As to the Wheelabrator contract, the taxpayers also contend the City has obligated general taxpayer indebtedness because of the contractual language under which the City agreed to set sufficiently large user fees ("tipping fees") for the facility so the revenues generated, "along with other available revenues", are enough to cover the costs of the facility's operation. We have held in similar contractual settings, however, that use of the phrase "other available revenues" does not trigger the taxing body's general indebtedness, but refers only to other specific sources of revenue arising from the particular project. See PUD 1 v. WPPSS, 104 Wn.2d 353, 374-75, 705 P.2d 1195, 713 P.2d 1109 (1985); Griffin v. Tacoma, 49 Wash. 524, 531, 95 P. 1107 (1908).
Finally, appellants assert the "intent" of those who drafted and supported the initiative ordinance was to require a voter referendum for all major capital projects.
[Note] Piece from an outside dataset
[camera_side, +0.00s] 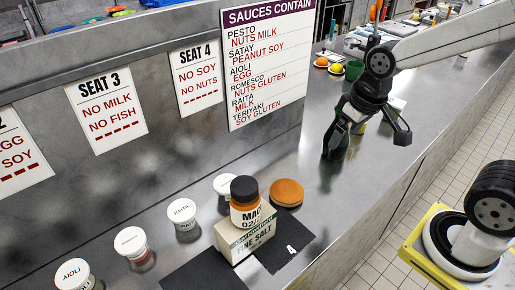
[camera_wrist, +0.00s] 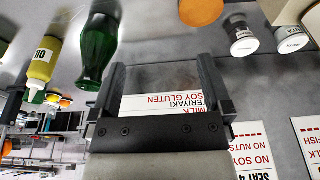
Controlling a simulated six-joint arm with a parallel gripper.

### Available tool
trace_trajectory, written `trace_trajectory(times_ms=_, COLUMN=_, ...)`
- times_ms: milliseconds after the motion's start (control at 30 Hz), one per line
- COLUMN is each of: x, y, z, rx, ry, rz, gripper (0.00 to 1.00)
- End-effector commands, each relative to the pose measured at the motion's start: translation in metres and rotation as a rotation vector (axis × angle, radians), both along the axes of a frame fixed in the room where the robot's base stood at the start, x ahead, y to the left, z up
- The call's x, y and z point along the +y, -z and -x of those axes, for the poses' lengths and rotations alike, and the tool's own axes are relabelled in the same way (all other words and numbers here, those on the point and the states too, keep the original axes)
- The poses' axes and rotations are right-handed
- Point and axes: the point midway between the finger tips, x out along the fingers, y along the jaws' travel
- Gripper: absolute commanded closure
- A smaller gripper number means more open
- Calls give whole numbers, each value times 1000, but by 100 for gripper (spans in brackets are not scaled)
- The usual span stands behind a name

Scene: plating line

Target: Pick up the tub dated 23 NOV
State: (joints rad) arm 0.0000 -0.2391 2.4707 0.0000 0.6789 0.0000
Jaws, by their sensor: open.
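No date reading 23 NOV can be made out in either view. Several small white-lidded tubs stand along the counter in the side view: one marked AIOLI (camera_side: 73,273), one with a blurred lid name (camera_side: 131,241), one marked RAITA (camera_side: 183,213), and one (camera_side: 225,184) partly behind a jar. The jar (camera_side: 245,203) has a black lid and a label partly reading "02/", and stands on a fine salt box (camera_side: 246,236). My gripper (camera_side: 370,132) is open and empty above the counter, well right of the tubs. In the wrist view its fingers (camera_wrist: 162,66) are spread; two white-lidded tubs (camera_wrist: 241,38) stand beyond them.
A green bottle (camera_side: 334,143) stands close by my gripper; in the wrist view it is left of the fingers, beside a yellow OIL bottle (camera_wrist: 42,58). An orange round thing (camera_side: 287,191) and dark mats (camera_side: 203,272) lie near the box. A sauces sign (camera_side: 268,62) hangs behind.

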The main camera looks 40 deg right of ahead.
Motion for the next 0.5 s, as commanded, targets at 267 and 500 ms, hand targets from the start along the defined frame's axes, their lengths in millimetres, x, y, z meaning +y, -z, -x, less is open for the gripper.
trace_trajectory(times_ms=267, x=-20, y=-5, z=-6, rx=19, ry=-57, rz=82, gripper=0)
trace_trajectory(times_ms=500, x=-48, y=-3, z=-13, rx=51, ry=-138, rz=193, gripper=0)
That may have been the intention; it is not what was written. Intent is not relevant unless there is an ambiguity in the language. State v. Johnson, supra. With the addition of the words "requiring indebtedness of the taxpayers and property owners for capital projects", all ambiguity disappeared. Implicit in the argument of appellants is a suggestion of ignorance on the part of voters as to the difference between revenue and general obligation bonds. We believe any such claim of lack of knowledge on the part of the electorate as to this fundamental distinction is unwarranted.
The current project involves no general obligation (taxpayer or property owner) indebtedness; the initiative ordinance does not apply to this project. Because of our holding as to the scope of the initiative ordinance, we need not consider other issues addressed by the parties.
*100The trial court is affirmed.
Pearson, C.J., and Utter, Dore, and Andersen, JJ., concur.